In the course of 370 years, American banjo pickers have played along with nearly every type of music.
The instrument’s versatility is one of the messages shared at the American Banjo Museum in Oklahoma City. In fact, Oklahoma City was chosen as the museum’s home because the city, not known for any particular musical genre, would prevent the instrument from being tied to any one style of music.
“The reality was we didn’t want to go to city that would assign an identity to the banjo,” said Johnny Baier, executive director.
In Bricktown, the museum is an expanded version of a decade-old collection housed in Guthrie, Okla. Moving to the larger space in Oklahoma City has given the museum more visibility and allowed it to expand its story and collection.

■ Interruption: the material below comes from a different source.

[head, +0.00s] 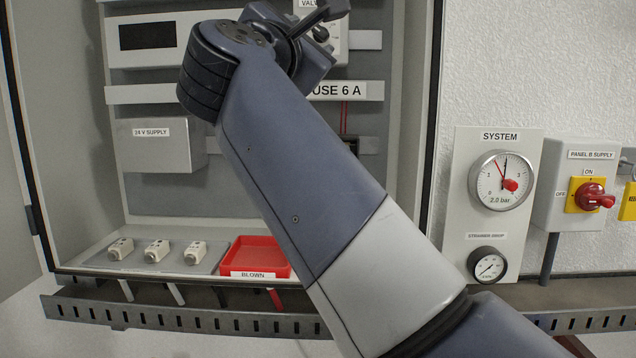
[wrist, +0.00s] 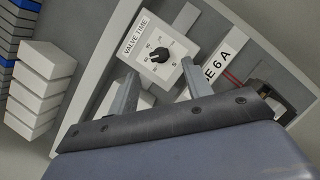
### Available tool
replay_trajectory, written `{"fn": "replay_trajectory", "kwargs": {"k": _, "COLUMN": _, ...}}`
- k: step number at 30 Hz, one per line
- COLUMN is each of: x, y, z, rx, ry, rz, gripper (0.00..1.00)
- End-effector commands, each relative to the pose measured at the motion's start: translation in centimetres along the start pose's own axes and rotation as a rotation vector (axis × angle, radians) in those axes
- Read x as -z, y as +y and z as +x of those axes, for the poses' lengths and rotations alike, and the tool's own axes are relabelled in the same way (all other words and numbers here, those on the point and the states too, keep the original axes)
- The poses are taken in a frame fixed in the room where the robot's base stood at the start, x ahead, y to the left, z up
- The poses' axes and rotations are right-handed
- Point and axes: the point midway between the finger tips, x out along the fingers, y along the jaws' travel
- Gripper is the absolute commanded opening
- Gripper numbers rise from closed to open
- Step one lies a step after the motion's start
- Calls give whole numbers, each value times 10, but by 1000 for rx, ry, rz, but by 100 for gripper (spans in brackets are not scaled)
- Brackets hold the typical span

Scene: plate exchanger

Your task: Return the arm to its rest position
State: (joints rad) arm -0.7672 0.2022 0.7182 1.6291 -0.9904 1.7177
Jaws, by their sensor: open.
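My gripper (wrist: 158,90) shows in the wrist view with its two fingers apart and nothing between them. Beyond the fingers is the valve time dial (wrist: 160,54), a black knob on a white plate. In the head view my arm reaches up across the middle of the open cabinet (head: 205,180). The fuse 6 A label (head: 350,90) is partly covered by my arm. I cannot tell whether the fingertips touch the panel.
Three white fuses (head: 157,251) sit on a shelf beside a red blown tray (head: 256,257). A 24 V supply box (head: 160,146) is at left. The system gauge (head: 502,181), strainer gauge (head: 488,265) and red-handled panel B switch (head: 591,197) are on the right wall. A slotted rail (head: 180,320) runs below.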

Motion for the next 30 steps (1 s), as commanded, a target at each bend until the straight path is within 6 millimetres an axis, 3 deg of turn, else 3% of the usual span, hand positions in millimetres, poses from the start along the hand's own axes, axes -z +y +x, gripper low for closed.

The new facility allows the museum to tell the banjo’s entire history. “We cover every period of the banjo’s evolution, and it has had a number of them,” said Baier. “There’s been an evolution in the way it is played, designed, built and tuned.”

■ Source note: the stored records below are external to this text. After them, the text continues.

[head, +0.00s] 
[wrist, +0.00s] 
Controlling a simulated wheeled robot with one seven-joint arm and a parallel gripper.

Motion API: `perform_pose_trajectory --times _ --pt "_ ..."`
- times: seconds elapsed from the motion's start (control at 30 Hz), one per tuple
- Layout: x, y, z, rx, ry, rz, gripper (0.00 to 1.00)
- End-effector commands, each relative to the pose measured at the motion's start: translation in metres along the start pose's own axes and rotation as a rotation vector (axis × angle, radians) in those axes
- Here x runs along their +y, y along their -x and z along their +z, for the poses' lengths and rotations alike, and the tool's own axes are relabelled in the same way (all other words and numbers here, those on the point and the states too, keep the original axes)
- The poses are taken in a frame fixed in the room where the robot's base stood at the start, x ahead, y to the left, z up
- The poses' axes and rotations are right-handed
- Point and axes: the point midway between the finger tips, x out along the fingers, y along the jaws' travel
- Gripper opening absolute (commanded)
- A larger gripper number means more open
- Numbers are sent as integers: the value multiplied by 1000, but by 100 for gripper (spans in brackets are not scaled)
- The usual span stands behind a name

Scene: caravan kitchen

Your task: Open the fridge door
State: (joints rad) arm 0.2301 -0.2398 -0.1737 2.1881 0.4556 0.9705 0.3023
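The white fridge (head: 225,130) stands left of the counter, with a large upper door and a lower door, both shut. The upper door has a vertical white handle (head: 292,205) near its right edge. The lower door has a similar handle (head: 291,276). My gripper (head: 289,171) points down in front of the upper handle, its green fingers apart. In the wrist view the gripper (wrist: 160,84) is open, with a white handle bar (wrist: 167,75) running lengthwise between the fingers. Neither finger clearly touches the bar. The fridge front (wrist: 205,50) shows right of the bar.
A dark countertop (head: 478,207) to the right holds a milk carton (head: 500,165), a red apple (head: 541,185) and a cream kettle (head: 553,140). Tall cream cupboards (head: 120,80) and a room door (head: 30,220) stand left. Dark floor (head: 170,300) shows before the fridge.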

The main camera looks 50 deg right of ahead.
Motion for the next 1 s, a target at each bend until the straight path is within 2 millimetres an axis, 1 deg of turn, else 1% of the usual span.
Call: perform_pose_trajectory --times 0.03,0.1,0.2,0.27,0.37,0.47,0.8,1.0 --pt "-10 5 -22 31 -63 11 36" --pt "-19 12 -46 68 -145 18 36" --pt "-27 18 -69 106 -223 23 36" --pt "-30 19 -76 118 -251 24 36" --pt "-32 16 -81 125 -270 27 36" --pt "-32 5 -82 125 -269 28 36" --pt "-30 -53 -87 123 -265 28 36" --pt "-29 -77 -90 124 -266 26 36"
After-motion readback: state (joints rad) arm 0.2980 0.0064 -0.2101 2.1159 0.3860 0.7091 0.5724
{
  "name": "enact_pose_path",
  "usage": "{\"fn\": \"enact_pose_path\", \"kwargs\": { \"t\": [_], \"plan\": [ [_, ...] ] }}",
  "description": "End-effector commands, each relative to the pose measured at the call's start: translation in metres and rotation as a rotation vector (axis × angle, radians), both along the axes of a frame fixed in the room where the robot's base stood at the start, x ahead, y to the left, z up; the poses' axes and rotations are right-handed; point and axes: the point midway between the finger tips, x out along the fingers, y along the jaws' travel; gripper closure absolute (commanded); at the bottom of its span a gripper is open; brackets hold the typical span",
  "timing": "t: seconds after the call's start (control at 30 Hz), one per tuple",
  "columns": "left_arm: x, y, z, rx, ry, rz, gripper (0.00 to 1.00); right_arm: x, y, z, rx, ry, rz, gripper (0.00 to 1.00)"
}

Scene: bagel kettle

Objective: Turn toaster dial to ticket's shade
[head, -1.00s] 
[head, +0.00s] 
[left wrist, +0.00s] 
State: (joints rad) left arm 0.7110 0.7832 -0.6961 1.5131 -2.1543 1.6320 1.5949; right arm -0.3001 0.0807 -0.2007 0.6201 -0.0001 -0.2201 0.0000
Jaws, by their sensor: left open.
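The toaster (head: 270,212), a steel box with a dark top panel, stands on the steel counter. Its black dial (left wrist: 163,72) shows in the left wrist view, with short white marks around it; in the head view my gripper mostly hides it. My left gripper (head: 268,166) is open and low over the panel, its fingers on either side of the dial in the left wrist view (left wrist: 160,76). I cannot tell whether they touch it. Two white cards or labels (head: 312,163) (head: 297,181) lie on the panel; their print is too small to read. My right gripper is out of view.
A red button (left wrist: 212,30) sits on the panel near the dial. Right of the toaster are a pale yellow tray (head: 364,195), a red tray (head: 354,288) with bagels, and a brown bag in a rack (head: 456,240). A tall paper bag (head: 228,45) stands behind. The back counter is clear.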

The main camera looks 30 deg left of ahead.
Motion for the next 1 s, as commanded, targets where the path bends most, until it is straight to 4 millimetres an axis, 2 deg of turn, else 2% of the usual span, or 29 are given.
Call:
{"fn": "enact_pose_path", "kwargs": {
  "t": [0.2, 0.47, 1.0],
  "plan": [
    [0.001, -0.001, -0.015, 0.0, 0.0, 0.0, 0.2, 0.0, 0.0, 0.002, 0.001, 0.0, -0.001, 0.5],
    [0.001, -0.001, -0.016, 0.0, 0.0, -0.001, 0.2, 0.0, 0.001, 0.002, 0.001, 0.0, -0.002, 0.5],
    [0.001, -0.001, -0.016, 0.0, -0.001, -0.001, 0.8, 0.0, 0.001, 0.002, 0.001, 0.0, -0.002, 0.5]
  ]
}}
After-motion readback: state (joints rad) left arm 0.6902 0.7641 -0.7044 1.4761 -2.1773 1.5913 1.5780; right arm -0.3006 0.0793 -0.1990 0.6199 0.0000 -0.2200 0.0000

Like the instrument, exhibits are lively, employing audio and video so the banjos and their pickers do the story telling. A big hit is a 10-minute video of the banjo in movies and television. Upstairs, visitors are awed by several hundred banjos from the museum’s growing collection. “Visitors will say, ‘Holy cow, I never knew there were so many banjos,’” said Baier.
The museum, the only one of its kind in the world, has become an after-hours events venue; during the day, groups can also arrange in advance for a live banjo performance, given by Baier, a professional musician, or other local pickers, in the museum’s replica of a Shakey’s Pizza Parlor, complete with a player piano and stained glass.